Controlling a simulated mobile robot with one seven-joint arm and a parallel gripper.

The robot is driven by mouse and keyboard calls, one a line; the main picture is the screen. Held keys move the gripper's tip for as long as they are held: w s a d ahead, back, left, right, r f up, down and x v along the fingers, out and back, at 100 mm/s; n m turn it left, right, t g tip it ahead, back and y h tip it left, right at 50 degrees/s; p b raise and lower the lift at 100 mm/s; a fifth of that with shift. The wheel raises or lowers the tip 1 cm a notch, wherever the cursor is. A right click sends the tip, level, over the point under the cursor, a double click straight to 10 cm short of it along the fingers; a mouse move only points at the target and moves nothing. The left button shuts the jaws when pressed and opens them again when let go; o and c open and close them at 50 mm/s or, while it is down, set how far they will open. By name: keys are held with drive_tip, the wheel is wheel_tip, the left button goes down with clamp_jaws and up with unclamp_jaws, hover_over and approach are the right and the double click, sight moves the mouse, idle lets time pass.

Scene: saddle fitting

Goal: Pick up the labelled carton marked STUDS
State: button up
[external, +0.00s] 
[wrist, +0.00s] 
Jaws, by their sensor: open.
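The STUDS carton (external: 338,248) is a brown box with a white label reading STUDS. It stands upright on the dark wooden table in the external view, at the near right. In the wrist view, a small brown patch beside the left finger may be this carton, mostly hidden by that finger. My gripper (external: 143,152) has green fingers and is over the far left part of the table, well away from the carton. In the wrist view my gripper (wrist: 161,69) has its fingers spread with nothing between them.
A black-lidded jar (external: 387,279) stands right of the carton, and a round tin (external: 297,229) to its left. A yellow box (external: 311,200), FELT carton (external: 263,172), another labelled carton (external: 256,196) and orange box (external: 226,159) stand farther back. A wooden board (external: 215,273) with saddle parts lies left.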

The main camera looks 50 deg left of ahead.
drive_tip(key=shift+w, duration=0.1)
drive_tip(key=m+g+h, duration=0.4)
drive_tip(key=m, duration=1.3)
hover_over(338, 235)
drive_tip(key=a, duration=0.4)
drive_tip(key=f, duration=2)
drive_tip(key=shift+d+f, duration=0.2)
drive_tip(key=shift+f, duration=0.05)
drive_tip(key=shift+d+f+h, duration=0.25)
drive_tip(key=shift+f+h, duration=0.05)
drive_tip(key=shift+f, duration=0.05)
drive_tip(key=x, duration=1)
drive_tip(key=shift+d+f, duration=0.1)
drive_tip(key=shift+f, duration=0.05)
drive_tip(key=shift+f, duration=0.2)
--
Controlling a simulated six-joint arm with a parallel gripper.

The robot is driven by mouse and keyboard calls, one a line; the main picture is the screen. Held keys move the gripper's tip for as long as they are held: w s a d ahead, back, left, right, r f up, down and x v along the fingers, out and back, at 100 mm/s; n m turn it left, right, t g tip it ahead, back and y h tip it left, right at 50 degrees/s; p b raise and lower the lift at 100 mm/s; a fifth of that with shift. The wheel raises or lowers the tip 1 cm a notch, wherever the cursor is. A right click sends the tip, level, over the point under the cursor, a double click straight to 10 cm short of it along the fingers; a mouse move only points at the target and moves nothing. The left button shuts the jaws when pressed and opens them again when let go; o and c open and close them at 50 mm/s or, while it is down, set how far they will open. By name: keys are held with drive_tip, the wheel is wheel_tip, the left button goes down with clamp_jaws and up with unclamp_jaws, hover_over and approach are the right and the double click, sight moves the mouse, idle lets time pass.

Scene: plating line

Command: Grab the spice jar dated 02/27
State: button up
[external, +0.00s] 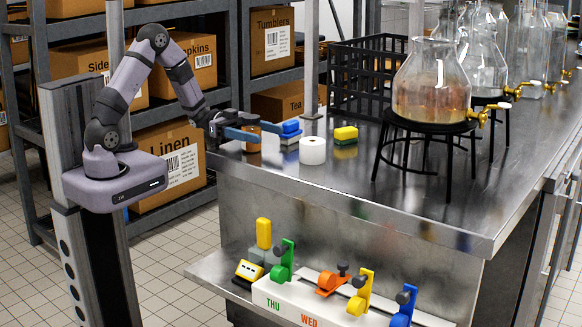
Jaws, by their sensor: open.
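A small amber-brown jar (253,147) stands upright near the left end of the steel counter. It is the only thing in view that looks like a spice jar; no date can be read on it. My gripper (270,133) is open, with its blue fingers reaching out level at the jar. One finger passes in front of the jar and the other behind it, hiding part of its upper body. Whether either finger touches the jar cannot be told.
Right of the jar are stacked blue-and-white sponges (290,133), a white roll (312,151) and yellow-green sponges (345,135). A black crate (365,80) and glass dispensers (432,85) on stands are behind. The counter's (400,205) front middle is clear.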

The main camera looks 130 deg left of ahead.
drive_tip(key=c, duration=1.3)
--
Only the lines from the one containing "Scene: saddle fitting" through the one containing "[wrist, +0.00s]" are to be extracted, exactly as they appear, with both ends included.

-- Task output --
Scene: saddle fitting

Goal: Pick up the labelled carton marked STUDS
State: button up
[external, +0.00s] 
[wrist, +0.00s] 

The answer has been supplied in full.